Wilder is great in this.  I love his screaming and his wide-eyed comic stare.  DeLuise is a riot as a jerk producer who freaks out all the time.  Carol Kane is adorable.  And Wilder has surrounded himself with some very funny supporting characters like the amazing Fritz Feld (big fan of his silly sounds) and Ronny Graham (the priest from SPACEBALLS).  Even Danny DeVito has a small role.  Wilder's visual style is simple but it works.  He lets most of the comedy play out in master shots, which is very close to Mel Brooks' visual style.  The script has several genuinely funny moments.  However, I do think the energy dwindles a bit in the last third.  It's still pleasant, just not hilarious.  But it kind of fits where the story goes, which ends up being more of a sweet romance than a satire on Hollywood.

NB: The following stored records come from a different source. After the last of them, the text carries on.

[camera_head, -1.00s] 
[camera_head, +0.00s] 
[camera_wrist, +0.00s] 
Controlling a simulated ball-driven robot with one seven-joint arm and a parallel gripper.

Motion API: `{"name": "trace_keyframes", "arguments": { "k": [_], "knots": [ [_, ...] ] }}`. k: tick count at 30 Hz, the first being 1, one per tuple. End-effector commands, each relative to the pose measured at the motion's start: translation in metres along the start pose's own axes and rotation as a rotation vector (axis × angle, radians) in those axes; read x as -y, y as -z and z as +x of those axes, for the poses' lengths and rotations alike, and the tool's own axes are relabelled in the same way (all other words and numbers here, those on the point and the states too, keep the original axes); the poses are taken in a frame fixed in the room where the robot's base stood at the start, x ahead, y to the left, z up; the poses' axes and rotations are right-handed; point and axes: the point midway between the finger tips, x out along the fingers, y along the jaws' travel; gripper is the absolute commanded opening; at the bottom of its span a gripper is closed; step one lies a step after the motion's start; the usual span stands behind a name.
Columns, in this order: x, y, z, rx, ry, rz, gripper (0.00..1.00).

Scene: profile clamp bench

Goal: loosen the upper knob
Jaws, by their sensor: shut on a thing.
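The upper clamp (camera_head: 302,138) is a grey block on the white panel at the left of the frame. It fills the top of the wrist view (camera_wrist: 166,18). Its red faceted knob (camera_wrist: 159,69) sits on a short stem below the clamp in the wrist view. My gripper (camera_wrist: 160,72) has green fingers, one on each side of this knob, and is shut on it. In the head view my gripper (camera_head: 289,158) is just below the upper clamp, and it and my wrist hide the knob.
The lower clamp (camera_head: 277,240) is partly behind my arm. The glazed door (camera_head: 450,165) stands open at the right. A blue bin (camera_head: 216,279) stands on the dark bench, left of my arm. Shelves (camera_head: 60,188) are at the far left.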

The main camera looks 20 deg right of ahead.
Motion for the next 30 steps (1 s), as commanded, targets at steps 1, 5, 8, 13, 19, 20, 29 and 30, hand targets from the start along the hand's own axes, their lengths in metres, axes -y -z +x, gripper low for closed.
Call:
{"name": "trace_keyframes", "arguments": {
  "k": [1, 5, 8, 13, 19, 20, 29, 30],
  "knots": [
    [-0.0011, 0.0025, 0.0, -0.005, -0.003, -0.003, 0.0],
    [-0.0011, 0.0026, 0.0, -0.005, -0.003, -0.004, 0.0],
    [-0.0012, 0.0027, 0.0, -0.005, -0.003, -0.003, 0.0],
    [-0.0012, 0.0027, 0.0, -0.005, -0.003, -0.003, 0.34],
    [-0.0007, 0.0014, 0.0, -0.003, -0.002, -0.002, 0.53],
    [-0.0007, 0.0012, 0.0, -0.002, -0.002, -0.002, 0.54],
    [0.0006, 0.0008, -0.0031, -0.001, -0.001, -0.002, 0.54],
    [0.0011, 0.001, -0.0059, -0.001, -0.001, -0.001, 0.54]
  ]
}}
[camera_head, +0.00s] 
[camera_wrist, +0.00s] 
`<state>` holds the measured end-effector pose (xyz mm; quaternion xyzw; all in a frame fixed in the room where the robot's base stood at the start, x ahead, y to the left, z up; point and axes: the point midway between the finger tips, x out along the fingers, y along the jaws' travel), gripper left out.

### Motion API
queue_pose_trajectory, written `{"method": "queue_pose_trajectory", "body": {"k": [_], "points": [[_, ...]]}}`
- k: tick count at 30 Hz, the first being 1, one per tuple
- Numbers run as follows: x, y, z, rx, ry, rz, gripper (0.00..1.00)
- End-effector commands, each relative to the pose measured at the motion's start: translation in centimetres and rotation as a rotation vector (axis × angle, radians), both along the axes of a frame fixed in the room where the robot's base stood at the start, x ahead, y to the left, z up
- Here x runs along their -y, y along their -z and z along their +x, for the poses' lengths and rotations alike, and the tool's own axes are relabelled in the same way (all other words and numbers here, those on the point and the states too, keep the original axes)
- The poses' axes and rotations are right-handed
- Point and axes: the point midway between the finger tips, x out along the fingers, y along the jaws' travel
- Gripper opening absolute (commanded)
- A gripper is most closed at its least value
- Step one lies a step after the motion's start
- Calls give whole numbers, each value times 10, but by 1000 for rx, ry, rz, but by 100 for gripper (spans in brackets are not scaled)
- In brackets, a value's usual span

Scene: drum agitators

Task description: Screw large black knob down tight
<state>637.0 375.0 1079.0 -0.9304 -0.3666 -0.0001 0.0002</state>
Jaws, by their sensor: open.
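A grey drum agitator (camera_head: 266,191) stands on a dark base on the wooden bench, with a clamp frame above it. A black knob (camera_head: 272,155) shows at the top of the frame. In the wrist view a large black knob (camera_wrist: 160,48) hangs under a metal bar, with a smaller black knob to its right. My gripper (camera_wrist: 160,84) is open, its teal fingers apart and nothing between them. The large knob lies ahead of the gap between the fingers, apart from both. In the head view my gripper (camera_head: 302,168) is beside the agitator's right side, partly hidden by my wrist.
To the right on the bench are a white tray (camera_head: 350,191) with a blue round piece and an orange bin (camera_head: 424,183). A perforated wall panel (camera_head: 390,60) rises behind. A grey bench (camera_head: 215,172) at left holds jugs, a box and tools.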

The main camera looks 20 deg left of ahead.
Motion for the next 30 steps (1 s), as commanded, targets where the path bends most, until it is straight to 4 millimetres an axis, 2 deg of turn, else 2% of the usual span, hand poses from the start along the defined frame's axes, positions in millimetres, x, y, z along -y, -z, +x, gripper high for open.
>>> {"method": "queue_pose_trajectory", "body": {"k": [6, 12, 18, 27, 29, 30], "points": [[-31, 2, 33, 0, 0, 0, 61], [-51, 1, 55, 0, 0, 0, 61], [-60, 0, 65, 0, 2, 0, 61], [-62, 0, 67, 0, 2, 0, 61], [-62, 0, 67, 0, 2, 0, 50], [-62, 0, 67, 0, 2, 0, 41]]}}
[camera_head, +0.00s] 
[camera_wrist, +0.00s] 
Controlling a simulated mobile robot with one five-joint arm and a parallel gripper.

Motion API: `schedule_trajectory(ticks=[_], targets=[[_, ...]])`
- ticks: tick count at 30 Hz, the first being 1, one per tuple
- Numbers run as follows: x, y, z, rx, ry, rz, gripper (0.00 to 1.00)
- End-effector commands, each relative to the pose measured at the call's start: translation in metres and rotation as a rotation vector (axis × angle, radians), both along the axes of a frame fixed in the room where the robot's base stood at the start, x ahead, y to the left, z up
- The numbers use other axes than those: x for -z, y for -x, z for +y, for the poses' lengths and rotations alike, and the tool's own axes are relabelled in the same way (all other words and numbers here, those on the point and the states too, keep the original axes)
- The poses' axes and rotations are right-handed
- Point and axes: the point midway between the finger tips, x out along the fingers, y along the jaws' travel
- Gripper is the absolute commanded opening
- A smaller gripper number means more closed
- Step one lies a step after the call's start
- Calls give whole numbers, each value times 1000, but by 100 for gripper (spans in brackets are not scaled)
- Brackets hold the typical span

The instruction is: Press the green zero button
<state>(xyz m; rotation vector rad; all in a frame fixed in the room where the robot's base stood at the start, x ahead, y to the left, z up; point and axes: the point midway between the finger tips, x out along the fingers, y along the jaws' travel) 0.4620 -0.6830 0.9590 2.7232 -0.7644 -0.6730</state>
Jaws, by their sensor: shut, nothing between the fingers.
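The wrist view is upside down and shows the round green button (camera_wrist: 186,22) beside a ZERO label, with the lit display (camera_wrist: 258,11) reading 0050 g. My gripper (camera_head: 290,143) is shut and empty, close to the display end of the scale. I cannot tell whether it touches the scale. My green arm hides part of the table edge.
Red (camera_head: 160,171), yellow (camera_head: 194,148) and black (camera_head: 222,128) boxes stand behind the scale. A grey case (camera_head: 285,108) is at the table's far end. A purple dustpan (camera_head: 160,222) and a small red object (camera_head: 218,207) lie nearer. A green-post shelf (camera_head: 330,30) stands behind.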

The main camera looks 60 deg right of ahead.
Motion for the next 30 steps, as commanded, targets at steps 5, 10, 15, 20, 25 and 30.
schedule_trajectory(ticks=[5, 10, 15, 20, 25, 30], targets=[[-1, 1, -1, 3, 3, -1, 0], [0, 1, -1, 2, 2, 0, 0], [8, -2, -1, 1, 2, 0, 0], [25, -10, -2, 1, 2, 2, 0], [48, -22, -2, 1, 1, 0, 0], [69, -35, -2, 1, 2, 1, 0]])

This is juvenile, even childish comedy.  And in a generation that's filled with cynical, ultra-raunchy, dark comedies, this was refreshing to me.  There's a certain innocence in this kind of immature humor that I miss from the movies.  They really don't make them like this anymore, and that's too bad.  If you're big fan of Mel Brooks, give this one a shot.  It's not nearly as good as his classics, but with his second turn in the director's chair, Wilder has shown us that he's a decent substitute.